1. Das FA durfte auch unter Berücksichtigung der Regelungen der Daten­schutz-Grundverordnung die Vorlage der Mietverträge von der Klägerin for­dern.

a) Nach § 97 Abs. 1 Satz 1 AO (i.d.F. des Amtshilferichtlinien-Umsetzungs­gesetzes vom 26.06.2013, BGBl I 2013, 1809, 1834) haben die Beteiligten und andere Personen der Finanzbehörde auf Verlangen Bücher, Aufzeichnun­gen, Geschäftspapiere und andere Urkunden zur Einsicht und Prüfung vorzu­legen. Die Aufforderung zur Vorlage der Urkunde ist ein Verwaltungsakt im Sinne des § 118 AO (Roser in Gosch, AO § 97 Rz 11; Seer in Tipke/Kruse, § 97 AO Rz 14; Baum in AO ‑ eKommentar [21.06.2023], § 97 AO Rz 13) und im Zusammenhang mit den Auskunftsersuchen nach § 93 AO zu sehen (BRDrucks 139/13, S. 195: gleichwertige Ermittlungsinstrumente).
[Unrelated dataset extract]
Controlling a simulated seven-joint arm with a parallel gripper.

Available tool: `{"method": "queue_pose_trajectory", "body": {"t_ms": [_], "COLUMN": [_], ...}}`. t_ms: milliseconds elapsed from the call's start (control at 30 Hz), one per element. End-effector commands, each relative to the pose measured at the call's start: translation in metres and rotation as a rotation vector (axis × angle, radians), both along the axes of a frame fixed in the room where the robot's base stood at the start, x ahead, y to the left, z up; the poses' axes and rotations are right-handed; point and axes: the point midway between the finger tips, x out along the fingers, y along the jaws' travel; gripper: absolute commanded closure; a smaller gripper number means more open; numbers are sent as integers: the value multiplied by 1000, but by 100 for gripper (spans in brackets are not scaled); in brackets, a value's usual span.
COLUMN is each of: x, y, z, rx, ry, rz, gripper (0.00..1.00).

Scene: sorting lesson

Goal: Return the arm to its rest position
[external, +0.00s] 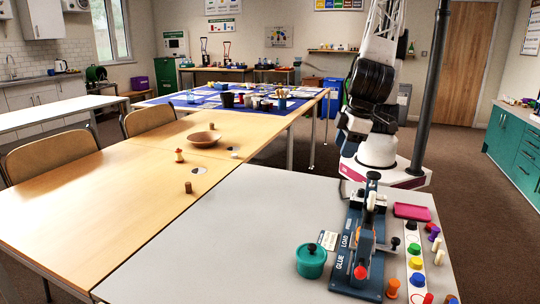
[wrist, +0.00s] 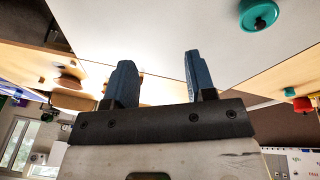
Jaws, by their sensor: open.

Es handelt sich um eine Ermessensentscheidung der Verwaltung. Als solche ist sie nach § 102 FGO im gerichtlichen Verfahren darauf zu überprüfen, ob der Verwaltungsakt deshalb rechtswidrig ist, weil die gesetzlichen Grenzen des Er­messens überschritten sind oder von dem Ermessen in einer dem Zweck der Ermächtigung nicht entsprechenden Weise Gebrauch gemacht worden ist (§ 5 AO). Um diese Überprüfung, die dem Gericht keinen Raum für eigene Ermes­senserwägungen lässt, wahrnehmen zu können, muss die Ermessensentschei­dung der Verwaltung im Verwaltungsakt, spätestens aber in der Einspruchs­entscheidung, begründet werden (vgl. BFH-Urteil vom 15.09.1992 ‑ VII R 66/91, BFH/NV 1993, 76, unter 2.b; BFH-Beschluss vom 05.04.2022 ‑ VIII B 42/21, Rz 7; Baum in AO ‑ eKommentar [21.06.2023], § 97 AO Rz 16).

aa) Die Anwendung des § 97 AO ist im Streitfall nicht nach § 200 Abs. 1 Satz 2 AO ausgeschlossen.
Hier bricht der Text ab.